Perhaps some people in some member states might be pleased to remove the uncertainty that periodic elections bring and would support a technocratic (i.e. undemocratic) government to replace their own. 
The EU doesn’t agree with Abraham Lincoln: “No man is good enough to govern another man, without that other’s consent.”
What Do You Think?
- Do Remainers like the EU because they believe in its ideals, because they think what it achieves is good for the UK and its people, because they believe that Brexit represents a muddle-headed isolationist tendency, or because they doubt that the UK can look after itself on its own?
If none of these, why don’t they tell us why they think the UK should stay in? 
- Do Remainers value the democratic opportunity to vote to dismiss or retain their government, or do they prefer the idea of being governed by experts?
We assume these are exclusive, that a government chosen by the electorate will not be run by experts.
- Do Remainers think that the EU is taking a hard line on Brexit: because it cares for its citizens and wants to include British citizens; because it knows better how to govern than any UK government we might choose; or because it fears rejection by its citizens unless its citizens are afraid of the repercussions of rejecting it?
Or do they think that the EU’s mandate is reasonable and so we should just accept it? 
An Alternative, if We Need One
Late in 2016 the EUObserver published an opinion piece which offered an interesting outline of how the EU might go about reforming itself, assuming that it wants to. (https://euobserver.com/opinion/136256). The author concluded that:
“Luckily there are a lot of things that can be done to give the citizens of Europe a new – positive – vision of the future of Europe, and to reduce the interest of outsiders in destroying the EU.”
We don’t want to disengage from Europe or reject partnership with our neighbours. However, we believe that the EU’s flaws are so serious that Britain should leave. We can see that the reforms required are fundamental and can only be achieved by a new treaty that replaces existing treaties. The EU will not allow such fundamental reform.
We have argued that, even if it were possible to implement such reforms, they would be equivalent to pruning the tree when the problem is in the roots, the underlying federalist ideology. However, the proposed reforms might offer a basis for a more soundly based economic community, once the present Union is swept away, together with its ideology and the politics that derive from that. , 
It seems reasonable to think that, with their experience of the functioning parts of the EU, a good collection of European nations would be interested to replicate those and add others in a less ideological and sovereignty-usurping community.

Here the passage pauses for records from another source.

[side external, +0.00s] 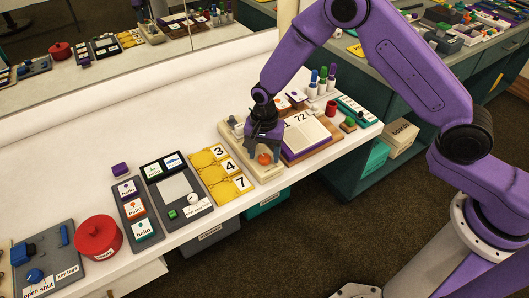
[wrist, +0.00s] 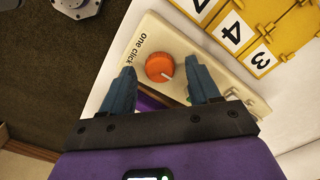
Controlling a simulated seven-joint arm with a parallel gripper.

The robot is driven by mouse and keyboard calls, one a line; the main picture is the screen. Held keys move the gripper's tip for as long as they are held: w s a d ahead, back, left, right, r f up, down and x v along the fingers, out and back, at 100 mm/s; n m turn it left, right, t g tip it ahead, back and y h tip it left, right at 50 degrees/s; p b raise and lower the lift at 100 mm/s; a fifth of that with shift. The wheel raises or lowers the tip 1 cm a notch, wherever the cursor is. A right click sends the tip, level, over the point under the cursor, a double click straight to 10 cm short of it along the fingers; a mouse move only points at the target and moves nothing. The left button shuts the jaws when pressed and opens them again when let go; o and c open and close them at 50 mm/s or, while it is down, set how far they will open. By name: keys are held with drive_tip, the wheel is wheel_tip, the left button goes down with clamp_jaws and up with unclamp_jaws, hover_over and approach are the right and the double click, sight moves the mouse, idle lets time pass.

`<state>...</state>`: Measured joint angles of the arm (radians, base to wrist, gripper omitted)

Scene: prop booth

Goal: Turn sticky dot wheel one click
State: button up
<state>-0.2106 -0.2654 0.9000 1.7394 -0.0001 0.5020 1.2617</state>
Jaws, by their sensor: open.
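The sticky dot wheel appears as an orange round knob (wrist: 160,67) with a white pointer mark, set on a cream board (wrist: 192,38) lettered "one click". In the side external view the orange knob (side external: 264,158) shows low on the cream board (side external: 262,171), under my gripper. My gripper (wrist: 163,88) is open, with one blue finger on each side of the knob in the wrist view. The fingers look apart from the knob; I cannot tell their exact height above the board.
Yellow number panels (side external: 222,168) stand close on the left of the board. A purple-edged calendar pad (side external: 306,135) lies close on the right. A red pot (side external: 98,238) and grey boards (side external: 46,262) are further left. The white table's back strip is clear.

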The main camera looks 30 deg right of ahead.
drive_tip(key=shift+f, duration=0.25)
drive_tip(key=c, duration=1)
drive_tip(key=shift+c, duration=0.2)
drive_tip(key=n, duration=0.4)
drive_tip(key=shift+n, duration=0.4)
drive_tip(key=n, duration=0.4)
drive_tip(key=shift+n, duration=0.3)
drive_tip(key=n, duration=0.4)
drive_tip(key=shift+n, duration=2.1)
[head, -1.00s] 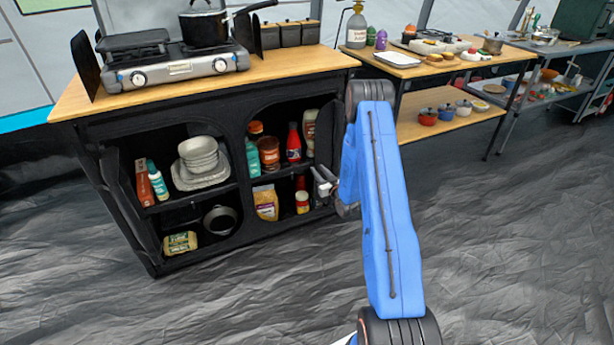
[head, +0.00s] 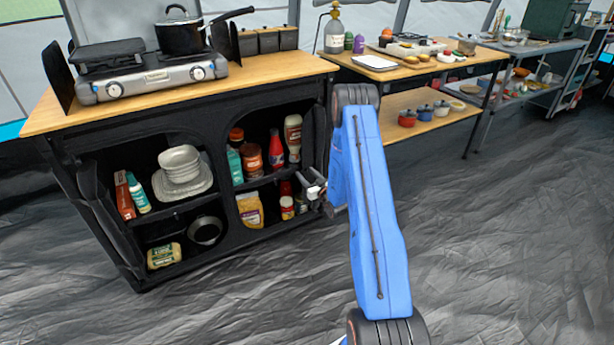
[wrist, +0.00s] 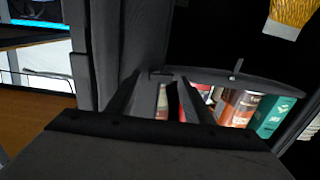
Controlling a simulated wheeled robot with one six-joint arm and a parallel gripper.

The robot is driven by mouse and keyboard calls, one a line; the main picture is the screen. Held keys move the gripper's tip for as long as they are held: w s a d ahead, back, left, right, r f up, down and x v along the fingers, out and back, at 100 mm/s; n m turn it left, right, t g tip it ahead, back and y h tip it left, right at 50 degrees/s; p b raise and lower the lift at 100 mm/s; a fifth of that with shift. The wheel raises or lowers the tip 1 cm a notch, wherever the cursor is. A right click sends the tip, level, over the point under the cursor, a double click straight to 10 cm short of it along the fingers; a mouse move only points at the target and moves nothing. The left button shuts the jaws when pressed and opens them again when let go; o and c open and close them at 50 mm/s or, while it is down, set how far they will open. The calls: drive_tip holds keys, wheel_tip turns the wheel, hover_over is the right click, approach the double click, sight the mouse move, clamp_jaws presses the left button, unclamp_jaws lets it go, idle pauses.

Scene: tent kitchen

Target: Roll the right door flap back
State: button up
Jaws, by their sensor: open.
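The black fabric cabinet has two arched openings. The right door flap (head: 319,128) shows as a dark upright strip at the right edge of the right opening, partly hidden lower down by my arm. My gripper (head: 308,187) is open in front of the lower right corner of that opening, close to the flap. Nothing clearly shows held between the fingers. I cannot tell whether they touch the fabric.
The right opening holds a red bottle (head: 276,150), a brown jar (head: 252,160) and other goods near my gripper. A stove (head: 150,80) with a black pot (head: 180,35) stands on top. A wooden table (head: 425,110) stands behind right. The floor at right is clear.

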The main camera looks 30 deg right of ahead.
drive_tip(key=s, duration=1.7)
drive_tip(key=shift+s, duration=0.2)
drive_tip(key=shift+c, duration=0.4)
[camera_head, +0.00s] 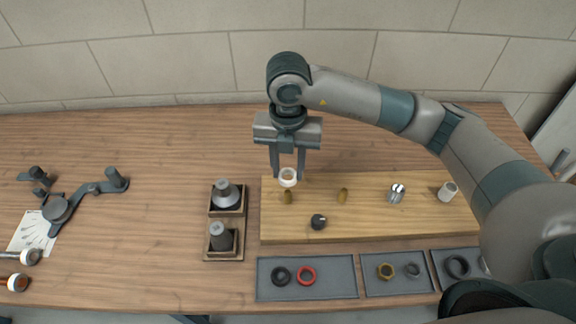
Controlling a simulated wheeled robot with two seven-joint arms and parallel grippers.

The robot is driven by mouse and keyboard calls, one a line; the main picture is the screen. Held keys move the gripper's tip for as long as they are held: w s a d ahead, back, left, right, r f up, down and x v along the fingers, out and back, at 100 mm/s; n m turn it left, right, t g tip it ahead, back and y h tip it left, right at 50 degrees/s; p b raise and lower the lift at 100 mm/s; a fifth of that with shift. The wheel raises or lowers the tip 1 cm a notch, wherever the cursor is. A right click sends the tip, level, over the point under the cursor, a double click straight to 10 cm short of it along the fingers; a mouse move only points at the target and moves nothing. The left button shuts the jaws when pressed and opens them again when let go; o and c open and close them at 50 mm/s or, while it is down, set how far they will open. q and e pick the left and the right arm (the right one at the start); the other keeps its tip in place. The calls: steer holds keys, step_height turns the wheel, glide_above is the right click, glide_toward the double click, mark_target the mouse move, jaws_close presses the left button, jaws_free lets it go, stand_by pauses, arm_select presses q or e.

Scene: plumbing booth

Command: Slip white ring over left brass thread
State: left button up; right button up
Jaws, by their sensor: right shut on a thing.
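The white ring (288,177) is held between the fingertips of my right gripper (287,174), which is shut on it. The ring is just above and behind the left brass thread (288,197), a short upright brass piece on the wooden board (370,222). The ring looks apart from the thread, though the exact height gap is hard to tell. A second brass thread (343,195) stands to the right on the same board. My left gripper is not in view.
A black knob (319,221), a chrome fitting (397,193) and a pale cylinder (447,191) are on the board. Grey trays in front hold a black ring (281,276), a red ring (307,275) and a brass nut (386,271). Two grey fittings (225,193) stand in wooden holders at left.

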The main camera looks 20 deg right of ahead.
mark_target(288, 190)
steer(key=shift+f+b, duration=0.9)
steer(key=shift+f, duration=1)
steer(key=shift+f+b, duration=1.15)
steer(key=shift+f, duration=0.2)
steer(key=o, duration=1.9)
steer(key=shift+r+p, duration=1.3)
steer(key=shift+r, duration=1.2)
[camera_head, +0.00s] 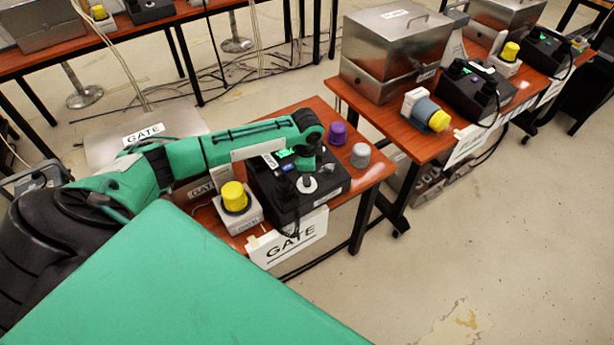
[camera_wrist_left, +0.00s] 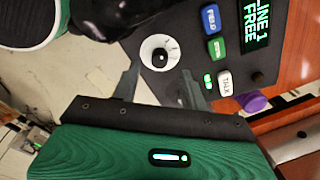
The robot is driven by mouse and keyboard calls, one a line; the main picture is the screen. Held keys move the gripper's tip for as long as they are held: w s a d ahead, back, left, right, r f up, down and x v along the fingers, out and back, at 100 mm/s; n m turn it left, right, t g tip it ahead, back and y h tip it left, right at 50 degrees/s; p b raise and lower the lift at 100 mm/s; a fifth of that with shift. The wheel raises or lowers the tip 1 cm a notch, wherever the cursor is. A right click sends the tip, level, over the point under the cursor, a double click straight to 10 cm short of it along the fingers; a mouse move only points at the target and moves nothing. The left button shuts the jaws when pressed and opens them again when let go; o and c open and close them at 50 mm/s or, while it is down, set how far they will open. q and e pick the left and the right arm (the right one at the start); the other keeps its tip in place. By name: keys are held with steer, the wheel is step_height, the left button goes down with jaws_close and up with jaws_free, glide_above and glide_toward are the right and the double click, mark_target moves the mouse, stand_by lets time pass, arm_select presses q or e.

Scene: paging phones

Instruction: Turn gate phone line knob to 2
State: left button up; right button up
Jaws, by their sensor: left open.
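The gate phone (camera_head: 325,185) is a black box on a wooden table, behind a "GATE" sign (camera_head: 288,238). Its line knob (camera_head: 307,184) is a white dial with a black centre; the dial also shows in the left wrist view (camera_wrist_left: 159,53). The phone's lit screen (camera_wrist_left: 253,22) reads "LINE 1 FREE". My left gripper (camera_head: 306,168) reaches over the phone from the left. In the left wrist view my left gripper (camera_wrist_left: 160,78) is open, its fingers to either side of and just below the dial, holding nothing. I cannot tell whether they touch it. My right gripper is not in view.
A yellow beacon (camera_head: 234,197) on a grey box stands left of the phone. A purple cap (camera_head: 338,133) and a grey cap (camera_head: 360,155) stand at its right. The phone has coloured buttons (camera_wrist_left: 217,48) beside the knob. Another table (camera_head: 420,140) stands to the right.

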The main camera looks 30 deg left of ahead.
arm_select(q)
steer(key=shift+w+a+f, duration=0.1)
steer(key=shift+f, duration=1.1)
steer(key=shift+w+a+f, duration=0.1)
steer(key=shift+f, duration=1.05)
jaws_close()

The attractions would have to include some economic successes and address other urgent issues, such as perhaps, immigration, far-right politics, far-left politics, welfare, common standards for trade, environment, data protection and so on.
It is difficult to gauge what Remainers at large find attractive about the EU; perhaps it is the idealism that is (mis)represented in their public relations material.
Europe’s nations are capable of making choices about how they collaborate; their peoples don’t need an unelected, supra-national body to manage them. They don’t need this EU, which is a regime imposed on Europe for out-dated reasons and held together only by an out-dated ideology. People will have their say and if imposed upon they will resist. The future of the EU is highly uncertain.
The necessarily voluntary nature of such a community will of course attract cynicism and expectations of much talk and little action, so the early members will have to put deliverables high on their agenda and be willing to compromise more than might be comfortable in order to achieve some worthwhile outcomes.